Добило нас письмо из Новосибирска. Молодое издательство «Гермес» в ноябре 1990 обратилось в Димин «Центр» с предложением издать «Архипелаг» для Сибири. Они «связались лично с В[адимом] М[ихайловичем] Борисовым», сообщили, что имеют запасы бумаги на тираж в 300 тысяч в твёрдом переплёте, и «провели с ним серию телефонных консультаций, в которых, как считали, было достигнуто соглашение» об издании, сроках и проценте «Центру» за предоставление прав. Затем «В. М. Борисов направил к коммерческому директору» своего Центра, а тот «сообщил, что издавать „Архипелаг“ нет необходимости, т. к. „Новый мир“ выпускает его трёхмиллионным тиражом». Но добавил, что издание возможно при отчислении «Центру» процента в 3 раза большего. — «Здесь уже оказались в замешательстве» сибиряки.
Да как это вывернулось? Да разве не умолял я разрешать «Архипелаг» немедленно — каждому, всем, особенно в провинции? Мой представитель с компаньонами — пресекают «Архипелаг»? оттого что недоплатили их самозваному «Центру»??
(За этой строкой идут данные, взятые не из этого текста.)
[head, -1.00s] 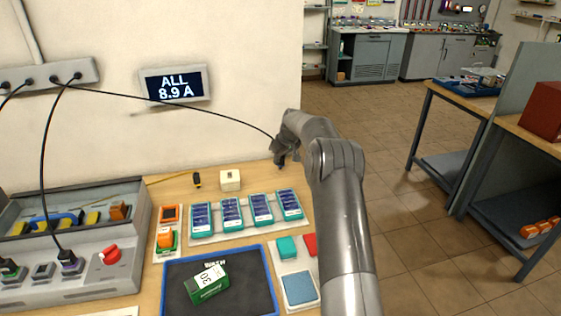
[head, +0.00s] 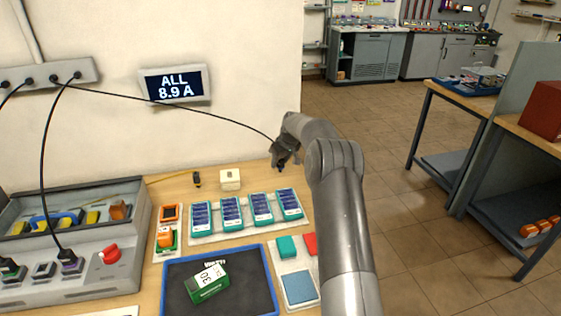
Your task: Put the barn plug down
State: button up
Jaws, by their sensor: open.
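A black cable runs from the wall socket strip (head: 48,73) across the wall to my gripper (head: 281,164), at the back right of the wooden bench. The barn plug at this cable's end is not clearly visible; my gripper hides it or it is too small and dark to tell. My gripper points down close to the bench top, with its jaws open. Whether the plug touches the bench or still lies between the fingers cannot be told. Another cable ends in a plug (head: 67,258) seated in the grey charger panel (head: 90,284) at the left.
A cream block (head: 230,179) stands left of my gripper. Several teal-and-blue battery packs (head: 232,213) stand in a row in front. A green box (head: 207,282) lies on a dark mat (head: 245,300). A display (head: 174,84) on the wall reads "ALL 8.9 A". Floor lies open to the right.

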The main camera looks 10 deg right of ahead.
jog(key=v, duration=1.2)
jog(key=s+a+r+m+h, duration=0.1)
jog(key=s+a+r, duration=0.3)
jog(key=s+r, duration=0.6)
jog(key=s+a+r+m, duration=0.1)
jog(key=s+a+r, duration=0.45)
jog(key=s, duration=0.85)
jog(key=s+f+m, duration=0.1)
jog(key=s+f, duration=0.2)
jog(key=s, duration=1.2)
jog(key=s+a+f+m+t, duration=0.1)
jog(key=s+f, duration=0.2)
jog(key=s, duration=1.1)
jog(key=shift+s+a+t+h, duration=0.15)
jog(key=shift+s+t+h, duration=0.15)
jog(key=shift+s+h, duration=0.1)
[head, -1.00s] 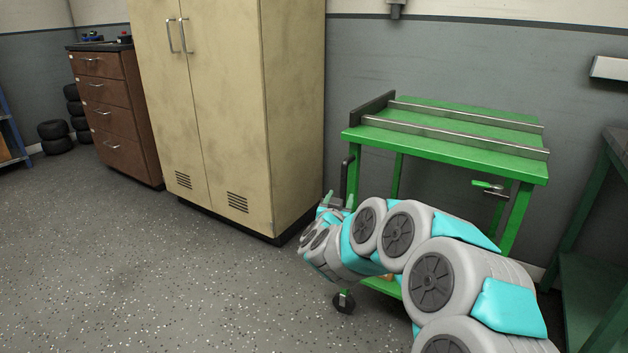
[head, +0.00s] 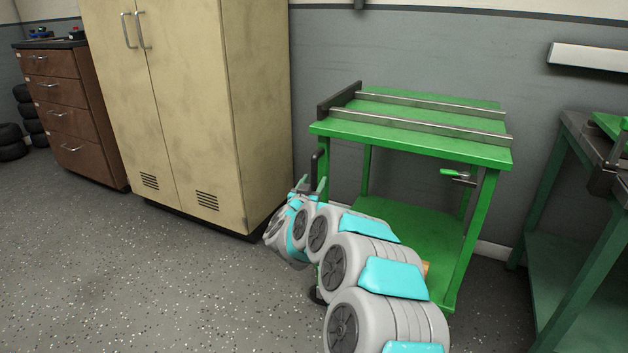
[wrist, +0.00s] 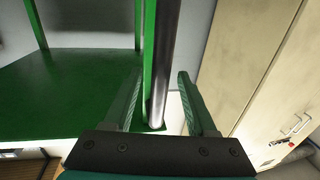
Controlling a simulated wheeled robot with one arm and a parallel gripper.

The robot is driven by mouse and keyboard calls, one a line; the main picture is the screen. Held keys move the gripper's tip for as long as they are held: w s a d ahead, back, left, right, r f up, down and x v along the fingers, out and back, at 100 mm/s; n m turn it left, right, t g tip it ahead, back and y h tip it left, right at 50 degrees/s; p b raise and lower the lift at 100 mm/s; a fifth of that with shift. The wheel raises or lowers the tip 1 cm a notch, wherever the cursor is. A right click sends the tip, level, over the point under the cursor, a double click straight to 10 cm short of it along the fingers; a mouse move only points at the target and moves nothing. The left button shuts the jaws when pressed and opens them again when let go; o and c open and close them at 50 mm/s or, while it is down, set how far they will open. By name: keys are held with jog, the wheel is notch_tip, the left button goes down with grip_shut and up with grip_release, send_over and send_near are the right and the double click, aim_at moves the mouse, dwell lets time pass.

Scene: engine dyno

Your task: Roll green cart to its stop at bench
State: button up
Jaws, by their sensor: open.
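The green cart (head: 410,145) stands against the grey wall, with two metal rails on its top and a lower shelf. A dark upright handle (head: 318,165) is on its left side. My gripper (head: 312,185) is open beside that handle. A green-handled lever (head: 455,172) is at the cart's right side. The bench (head: 575,128), with a dark top and green legs, stands to the right, apart from the cart.
A tall beige cabinet (head: 190,110) stands close to the left of the cart. A brown drawer unit (head: 70,110) and black tyres (head: 12,142) are farther left. The speckled floor (head: 130,270) in front is clear. My arm hides the cart's lower left part.

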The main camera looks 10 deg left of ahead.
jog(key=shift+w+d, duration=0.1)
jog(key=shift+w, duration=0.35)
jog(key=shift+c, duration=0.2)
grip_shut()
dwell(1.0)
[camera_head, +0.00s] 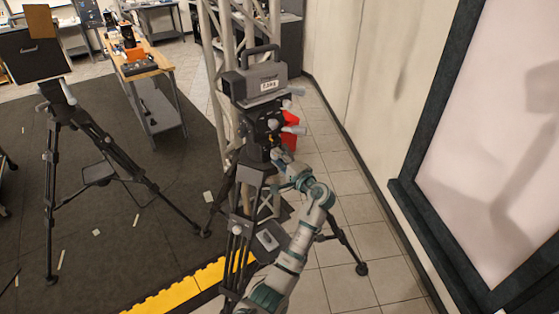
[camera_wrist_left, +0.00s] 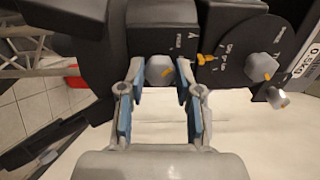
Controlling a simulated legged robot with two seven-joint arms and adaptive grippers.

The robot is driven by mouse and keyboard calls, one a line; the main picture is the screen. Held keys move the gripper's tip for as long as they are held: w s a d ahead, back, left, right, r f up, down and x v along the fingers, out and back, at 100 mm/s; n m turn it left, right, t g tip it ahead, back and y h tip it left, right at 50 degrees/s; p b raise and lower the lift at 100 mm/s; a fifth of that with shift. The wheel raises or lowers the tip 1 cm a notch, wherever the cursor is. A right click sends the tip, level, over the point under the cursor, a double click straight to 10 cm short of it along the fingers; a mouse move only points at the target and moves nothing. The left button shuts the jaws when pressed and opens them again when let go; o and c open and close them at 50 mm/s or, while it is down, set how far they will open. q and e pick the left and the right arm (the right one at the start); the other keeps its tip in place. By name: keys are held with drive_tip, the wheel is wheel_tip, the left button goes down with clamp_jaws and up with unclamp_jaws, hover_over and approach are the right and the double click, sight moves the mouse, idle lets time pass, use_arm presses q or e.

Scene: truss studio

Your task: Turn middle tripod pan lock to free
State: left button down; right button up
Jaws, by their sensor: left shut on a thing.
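The tripod (camera_head: 243,190) stands at the middle of the head view, with a black pan head (camera_head: 262,127) carrying a grey box camera (camera_head: 256,80). My left gripper (camera_head: 279,156) reaches it from below right. The knob is hidden by the gripper in the head view. My right gripper is not in view.
Beside it in the left wrist view are a yellow pointer (camera_wrist_left: 207,59) and a dial with another grey knob (camera_wrist_left: 261,67). Another tripod (camera_head: 75,130) stands at left. A truss (camera_head: 215,60) rises behind. A framed panel (camera_head: 490,130) stands at right.

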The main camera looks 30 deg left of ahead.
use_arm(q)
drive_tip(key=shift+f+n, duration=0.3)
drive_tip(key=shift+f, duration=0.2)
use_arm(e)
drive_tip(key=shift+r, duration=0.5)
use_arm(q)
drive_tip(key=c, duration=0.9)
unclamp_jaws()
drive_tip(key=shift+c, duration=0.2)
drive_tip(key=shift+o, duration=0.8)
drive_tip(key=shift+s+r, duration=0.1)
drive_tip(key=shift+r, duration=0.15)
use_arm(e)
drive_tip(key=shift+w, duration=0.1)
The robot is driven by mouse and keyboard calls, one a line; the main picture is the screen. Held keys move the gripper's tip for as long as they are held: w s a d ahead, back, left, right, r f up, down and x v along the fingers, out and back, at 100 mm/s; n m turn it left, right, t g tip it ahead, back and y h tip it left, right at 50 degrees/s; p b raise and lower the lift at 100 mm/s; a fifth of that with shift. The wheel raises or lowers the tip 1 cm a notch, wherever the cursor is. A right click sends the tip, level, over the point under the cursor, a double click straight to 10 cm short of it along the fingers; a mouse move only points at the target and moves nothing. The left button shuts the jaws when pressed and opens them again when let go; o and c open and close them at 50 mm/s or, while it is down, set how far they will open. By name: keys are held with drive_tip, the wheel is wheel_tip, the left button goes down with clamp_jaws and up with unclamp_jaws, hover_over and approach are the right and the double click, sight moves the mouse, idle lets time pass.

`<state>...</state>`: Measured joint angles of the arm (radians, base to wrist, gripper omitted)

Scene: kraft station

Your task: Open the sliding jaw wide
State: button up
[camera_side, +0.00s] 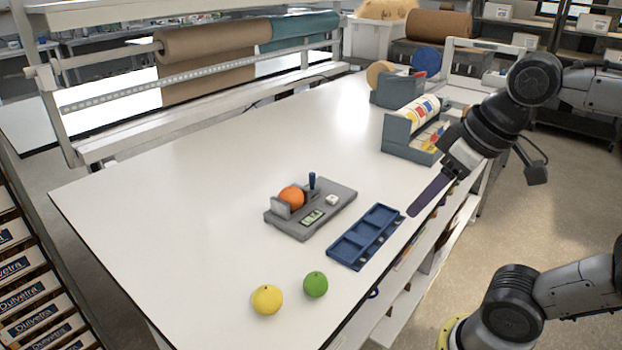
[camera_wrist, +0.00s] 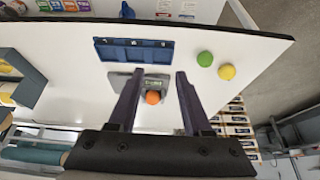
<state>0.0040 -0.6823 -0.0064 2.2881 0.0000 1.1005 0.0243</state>
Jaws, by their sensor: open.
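A grey sliding-jaw device (camera_side: 338,194) lies on the white table in the side view, with an upright grey jaw plate (camera_side: 281,210) at its left end. An orange ball (camera_side: 291,197) sits beside this plate, between it and the part with the blue upright handle (camera_side: 312,181). I cannot tell whether the ball is clamped. In the wrist view the ball (camera_wrist: 153,97) and part of the device (camera_wrist: 157,84) show between my fingers. My gripper (camera_side: 413,213) is open and empty, right of the device and apart from it; its two dark purple fingers (camera_wrist: 159,73) are spread.
A blue compartment tray (camera_side: 333,252) lies between the device and the table's front edge. A yellow ball (camera_side: 267,299) and a green ball (camera_side: 315,284) sit nearer the front. The table left of the device is clear.

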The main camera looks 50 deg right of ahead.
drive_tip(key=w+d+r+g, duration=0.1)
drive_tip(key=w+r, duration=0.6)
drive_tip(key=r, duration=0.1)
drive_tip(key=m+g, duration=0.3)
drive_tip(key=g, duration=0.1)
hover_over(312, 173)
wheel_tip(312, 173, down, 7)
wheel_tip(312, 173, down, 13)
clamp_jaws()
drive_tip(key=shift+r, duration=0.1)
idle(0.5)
…А то столичное издание, из-за которого отвергали провинциальные, вызвало у подписчиков «Нового мира» гневное возмущение — нечитаемым тесным шрифтом, на отвратительной серой бумаге, в тетрадной обложке. При первой же партии тиража — 10 тысяч читателей отказались выкупить гадко изданный том. Писали, да со множественными подписями, куда же? — в ИНКОМ да в безвинную редакцию журнала, чью марку взял «Центр», и ошеломлённому Залыгину, и прямо ко мне в Вермонт.